Where populations are still growing rapidly – and environmental degradation continues apace – are societies that do not protect property rights, so that economic actors do not internalize all costs, and families to a significant degree face a free-for-all over resources that are not effectively owned or protected.

“Development” thus presents many aspects of a “tragedy of the commons”, a tragedy that we feed with our own consumer, commercial and industrial demand, which is sourced from assets that are not clearly owned, but are simply up for grabs – whether we are talking about the strip-mining of the oceans, the replacement of the Amazon and SE Asian tropical forests with soybeans and palm oil/biofuel plantations, or industrial and commercial enterprises that don’t bear the costs of their pollution (or of the power plants supplying their electricity).

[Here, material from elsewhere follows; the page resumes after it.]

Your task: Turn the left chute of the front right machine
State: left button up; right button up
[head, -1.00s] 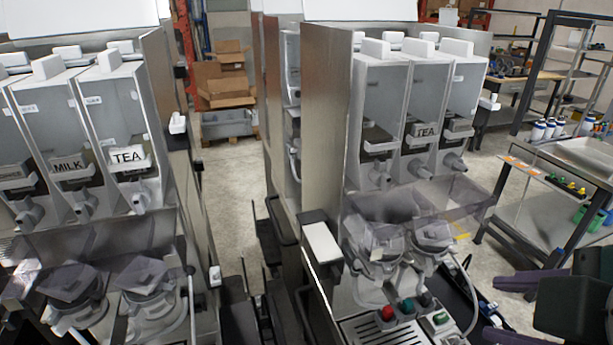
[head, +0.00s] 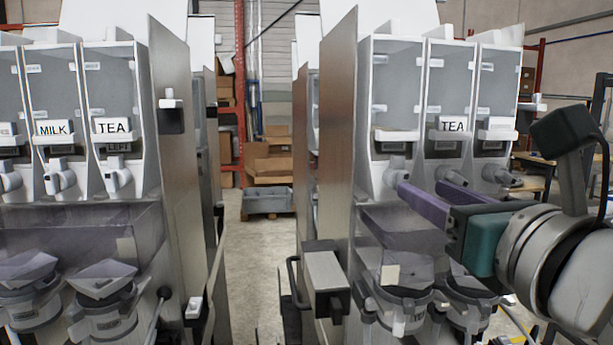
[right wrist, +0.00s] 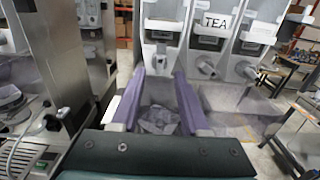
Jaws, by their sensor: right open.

The “Green fascists” see the destruction at the end of the chains of demand that we in the West pull and the destruction resulting from population growth that is unchecked by the pricing signals from effective ownership, and they are rightly concerned. That they fail to understand the institutional underpinnings is of course to be regretted, but it is a failure that can be remedied by a little education.

That you chose not to use your knowledge of the dynamics of “tragedy of the commons” to educate but instead to decry “Green fascists” is a similar failure, and one that I hope you will regret and try to remedy.

As it is, it seems as if you enjoy the emotional rewards of partisan struggle more than really exercising your noggin or making a contribution to directing attention to where solutions to where real problems might lie – in improved property tights protection and governance in the developing world.

Care to contribute, or just to raise an alarum about the evil greenies?

Regards,

Tom

 Just where are the libertarians who actually like to exercise their reason?